### Problem details:
Quote exactly the lines from the line containing "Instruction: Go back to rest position" to the line containing "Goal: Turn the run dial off", both lines included, please, and nothing more.

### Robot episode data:
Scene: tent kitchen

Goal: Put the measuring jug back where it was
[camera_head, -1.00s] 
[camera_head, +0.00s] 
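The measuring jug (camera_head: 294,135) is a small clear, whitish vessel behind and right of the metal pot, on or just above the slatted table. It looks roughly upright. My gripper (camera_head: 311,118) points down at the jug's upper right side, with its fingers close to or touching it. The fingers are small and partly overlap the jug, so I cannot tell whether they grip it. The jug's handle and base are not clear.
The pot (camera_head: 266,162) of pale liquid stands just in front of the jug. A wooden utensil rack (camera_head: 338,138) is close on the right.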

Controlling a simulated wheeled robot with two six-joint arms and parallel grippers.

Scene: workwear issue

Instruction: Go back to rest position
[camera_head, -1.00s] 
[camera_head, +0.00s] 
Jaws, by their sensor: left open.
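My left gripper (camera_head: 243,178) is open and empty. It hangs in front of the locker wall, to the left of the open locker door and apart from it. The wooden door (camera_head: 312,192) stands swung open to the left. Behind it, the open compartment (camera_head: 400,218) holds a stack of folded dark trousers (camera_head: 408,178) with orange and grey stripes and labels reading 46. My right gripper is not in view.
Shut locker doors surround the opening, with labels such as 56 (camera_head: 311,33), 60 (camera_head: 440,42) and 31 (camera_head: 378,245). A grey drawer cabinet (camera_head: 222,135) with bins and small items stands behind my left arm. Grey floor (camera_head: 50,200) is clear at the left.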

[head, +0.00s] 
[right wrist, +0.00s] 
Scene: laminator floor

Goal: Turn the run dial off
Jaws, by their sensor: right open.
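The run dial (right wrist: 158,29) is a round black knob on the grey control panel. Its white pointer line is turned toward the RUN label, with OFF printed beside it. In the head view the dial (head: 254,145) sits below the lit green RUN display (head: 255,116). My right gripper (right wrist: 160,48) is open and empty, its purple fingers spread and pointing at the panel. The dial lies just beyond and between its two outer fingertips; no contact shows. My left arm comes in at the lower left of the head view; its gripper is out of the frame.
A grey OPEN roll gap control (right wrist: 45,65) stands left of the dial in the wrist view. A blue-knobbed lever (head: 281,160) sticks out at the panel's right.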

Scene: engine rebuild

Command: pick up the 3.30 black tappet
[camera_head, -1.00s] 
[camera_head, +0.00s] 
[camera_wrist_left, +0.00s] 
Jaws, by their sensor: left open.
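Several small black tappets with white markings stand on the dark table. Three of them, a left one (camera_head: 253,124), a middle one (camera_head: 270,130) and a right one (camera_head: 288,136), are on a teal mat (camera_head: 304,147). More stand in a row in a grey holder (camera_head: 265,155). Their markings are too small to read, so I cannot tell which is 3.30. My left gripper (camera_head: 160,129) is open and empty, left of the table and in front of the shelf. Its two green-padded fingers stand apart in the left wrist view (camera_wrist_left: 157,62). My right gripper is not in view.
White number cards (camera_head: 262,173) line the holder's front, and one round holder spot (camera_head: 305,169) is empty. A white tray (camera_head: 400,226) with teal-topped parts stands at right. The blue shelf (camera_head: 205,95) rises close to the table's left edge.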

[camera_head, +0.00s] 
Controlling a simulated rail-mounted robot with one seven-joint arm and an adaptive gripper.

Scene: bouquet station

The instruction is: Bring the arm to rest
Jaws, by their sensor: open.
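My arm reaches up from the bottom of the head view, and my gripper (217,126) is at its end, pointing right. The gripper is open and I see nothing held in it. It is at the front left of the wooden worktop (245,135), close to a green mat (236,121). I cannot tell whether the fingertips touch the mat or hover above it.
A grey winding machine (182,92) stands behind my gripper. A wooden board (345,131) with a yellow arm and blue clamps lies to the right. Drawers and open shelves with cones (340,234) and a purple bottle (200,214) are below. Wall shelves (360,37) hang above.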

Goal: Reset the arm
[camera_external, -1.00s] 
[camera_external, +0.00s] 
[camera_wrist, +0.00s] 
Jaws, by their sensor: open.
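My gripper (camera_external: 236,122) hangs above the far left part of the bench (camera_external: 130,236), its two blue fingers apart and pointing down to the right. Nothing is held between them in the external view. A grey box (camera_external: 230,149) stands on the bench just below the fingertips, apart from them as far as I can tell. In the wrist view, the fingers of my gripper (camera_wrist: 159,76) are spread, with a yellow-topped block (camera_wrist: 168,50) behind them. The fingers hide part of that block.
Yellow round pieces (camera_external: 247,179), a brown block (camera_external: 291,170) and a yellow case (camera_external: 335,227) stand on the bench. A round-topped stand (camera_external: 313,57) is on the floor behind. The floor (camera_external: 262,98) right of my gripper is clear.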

### The reply:
Instruction: Go back to rest position
[camera_head, -1.00s] 
[camera_head, +0.00s] 
Jaws, by their sensor: left open.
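My left gripper (camera_head: 243,178) is open and empty. It hangs in front of the locker wall, to the left of the open locker door and apart from it. The wooden door (camera_head: 312,192) stands swung open to the left. Behind it, the open compartment (camera_head: 400,218) holds a stack of folded dark trousers (camera_head: 408,178) with orange and grey stripes and labels reading 46. My right gripper is not in view.
Shut locker doors surround the opening, with labels such as 56 (camera_head: 311,33), 60 (camera_head: 440,42) and 31 (camera_head: 378,245). A grey drawer cabinet (camera_head: 222,135) with bins and small items stands behind my left arm. Grey floor (camera_head: 50,200) is clear at the left.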

[head, +0.00s] 
[right wrist, +0.00s] 
Scene: laminator floor

Goal: Turn the run dial off

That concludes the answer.